_Problem to solve_: Transcribe, exactly as they appear, only the lines from the one holding "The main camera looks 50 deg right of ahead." through the end of the entries below.

_Dataset content_:

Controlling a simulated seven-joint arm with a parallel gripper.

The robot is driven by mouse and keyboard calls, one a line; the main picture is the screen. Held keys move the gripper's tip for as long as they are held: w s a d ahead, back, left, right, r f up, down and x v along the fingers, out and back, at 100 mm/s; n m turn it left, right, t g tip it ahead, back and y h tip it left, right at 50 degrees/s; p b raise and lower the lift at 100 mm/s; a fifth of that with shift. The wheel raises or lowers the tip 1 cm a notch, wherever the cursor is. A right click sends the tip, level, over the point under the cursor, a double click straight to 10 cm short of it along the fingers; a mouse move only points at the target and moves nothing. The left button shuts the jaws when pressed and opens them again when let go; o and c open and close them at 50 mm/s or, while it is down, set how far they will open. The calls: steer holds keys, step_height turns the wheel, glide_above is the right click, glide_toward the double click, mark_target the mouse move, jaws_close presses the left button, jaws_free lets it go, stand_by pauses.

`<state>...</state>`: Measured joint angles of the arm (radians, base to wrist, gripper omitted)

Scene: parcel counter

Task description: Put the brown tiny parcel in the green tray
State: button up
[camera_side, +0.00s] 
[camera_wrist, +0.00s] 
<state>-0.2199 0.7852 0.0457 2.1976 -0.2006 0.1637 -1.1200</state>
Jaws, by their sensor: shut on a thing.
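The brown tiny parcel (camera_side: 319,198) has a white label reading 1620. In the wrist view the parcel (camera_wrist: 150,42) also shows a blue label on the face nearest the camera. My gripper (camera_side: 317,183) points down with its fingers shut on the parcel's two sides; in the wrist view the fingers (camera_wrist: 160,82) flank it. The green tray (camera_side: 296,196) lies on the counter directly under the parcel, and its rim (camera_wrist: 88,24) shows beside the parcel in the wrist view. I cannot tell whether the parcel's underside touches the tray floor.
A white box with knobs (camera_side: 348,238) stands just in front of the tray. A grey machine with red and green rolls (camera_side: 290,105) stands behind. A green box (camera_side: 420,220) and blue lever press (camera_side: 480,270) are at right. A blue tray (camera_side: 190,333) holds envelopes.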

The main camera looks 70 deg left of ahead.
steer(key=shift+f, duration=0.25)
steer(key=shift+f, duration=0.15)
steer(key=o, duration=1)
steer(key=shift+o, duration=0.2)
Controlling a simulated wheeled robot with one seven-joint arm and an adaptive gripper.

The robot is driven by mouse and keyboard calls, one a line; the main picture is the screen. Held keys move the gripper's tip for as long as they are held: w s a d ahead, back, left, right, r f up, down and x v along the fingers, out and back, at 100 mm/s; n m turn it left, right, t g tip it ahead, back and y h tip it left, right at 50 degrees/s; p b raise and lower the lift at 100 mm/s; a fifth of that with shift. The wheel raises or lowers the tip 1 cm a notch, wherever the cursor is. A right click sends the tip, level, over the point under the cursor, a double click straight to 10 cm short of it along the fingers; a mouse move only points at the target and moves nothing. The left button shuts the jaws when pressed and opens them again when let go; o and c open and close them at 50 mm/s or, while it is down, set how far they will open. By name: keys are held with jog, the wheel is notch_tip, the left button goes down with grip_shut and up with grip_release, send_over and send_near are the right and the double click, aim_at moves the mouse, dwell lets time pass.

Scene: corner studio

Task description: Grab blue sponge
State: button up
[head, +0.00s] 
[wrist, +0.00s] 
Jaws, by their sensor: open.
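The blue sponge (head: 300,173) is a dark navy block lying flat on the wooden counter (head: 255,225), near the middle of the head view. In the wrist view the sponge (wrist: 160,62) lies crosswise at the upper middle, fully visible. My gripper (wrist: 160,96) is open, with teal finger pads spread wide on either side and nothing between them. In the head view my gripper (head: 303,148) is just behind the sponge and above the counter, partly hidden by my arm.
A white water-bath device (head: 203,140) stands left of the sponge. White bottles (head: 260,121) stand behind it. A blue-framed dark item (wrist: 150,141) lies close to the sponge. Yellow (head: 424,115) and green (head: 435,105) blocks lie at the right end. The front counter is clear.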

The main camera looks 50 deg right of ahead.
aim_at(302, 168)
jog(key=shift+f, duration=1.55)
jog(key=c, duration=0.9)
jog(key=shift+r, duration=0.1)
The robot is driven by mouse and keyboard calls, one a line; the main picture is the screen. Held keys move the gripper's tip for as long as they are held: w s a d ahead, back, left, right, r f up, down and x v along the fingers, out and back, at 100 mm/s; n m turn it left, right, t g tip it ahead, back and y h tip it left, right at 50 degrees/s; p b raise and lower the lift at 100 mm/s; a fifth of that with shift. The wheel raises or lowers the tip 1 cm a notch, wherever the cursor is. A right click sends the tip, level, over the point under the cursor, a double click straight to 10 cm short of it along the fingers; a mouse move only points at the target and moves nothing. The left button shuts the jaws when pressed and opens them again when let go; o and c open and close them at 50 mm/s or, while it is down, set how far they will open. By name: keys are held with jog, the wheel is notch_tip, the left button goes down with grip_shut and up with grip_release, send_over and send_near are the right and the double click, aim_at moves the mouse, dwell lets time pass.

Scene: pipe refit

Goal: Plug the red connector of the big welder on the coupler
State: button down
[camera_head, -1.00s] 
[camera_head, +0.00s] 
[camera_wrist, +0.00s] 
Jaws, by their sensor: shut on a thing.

_Response for this exercise_:
The main camera looks 50 deg right of ahead.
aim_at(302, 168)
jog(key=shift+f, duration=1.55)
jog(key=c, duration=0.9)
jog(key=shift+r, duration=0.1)
The robot is driven by mouse and keyboard calls, one a line; the main picture is the screen. Held keys move the gripper's tip for as long as they are held: w s a d ahead, back, left, right, r f up, down and x v along the fingers, out and back, at 100 mm/s; n m turn it left, right, t g tip it ahead, back and y h tip it left, right at 50 degrees/s; p b raise and lower the lift at 100 mm/s; a fifth of that with shift. The wheel raises or lowers the tip 1 cm a notch, wherever the cursor is. A right click sends the tip, level, over the point under the cursor, a double click straight to 10 cm short of it along the fingers; a mouse move only points at the target and moves nothing. The left button shuts the jaws when pressed and opens them again when let go; o and c open and close them at 50 mm/s or, while it is down, set how far they will open. By name: keys are held with jog, the wheel is notch_tip, the left button goes down with grip_shut and up with grip_release, send_over and send_near are the right and the double click, aim_at moves the mouse, dwell lets time pass.

Scene: pipe refit

Goal: Plug the red connector of the big welder on the coupler
State: button down
[camera_head, -1.00s] 
[camera_head, +0.00s] 
[camera_wrist, +0.00s] 
Jaws, by their sensor: shut on a thing.

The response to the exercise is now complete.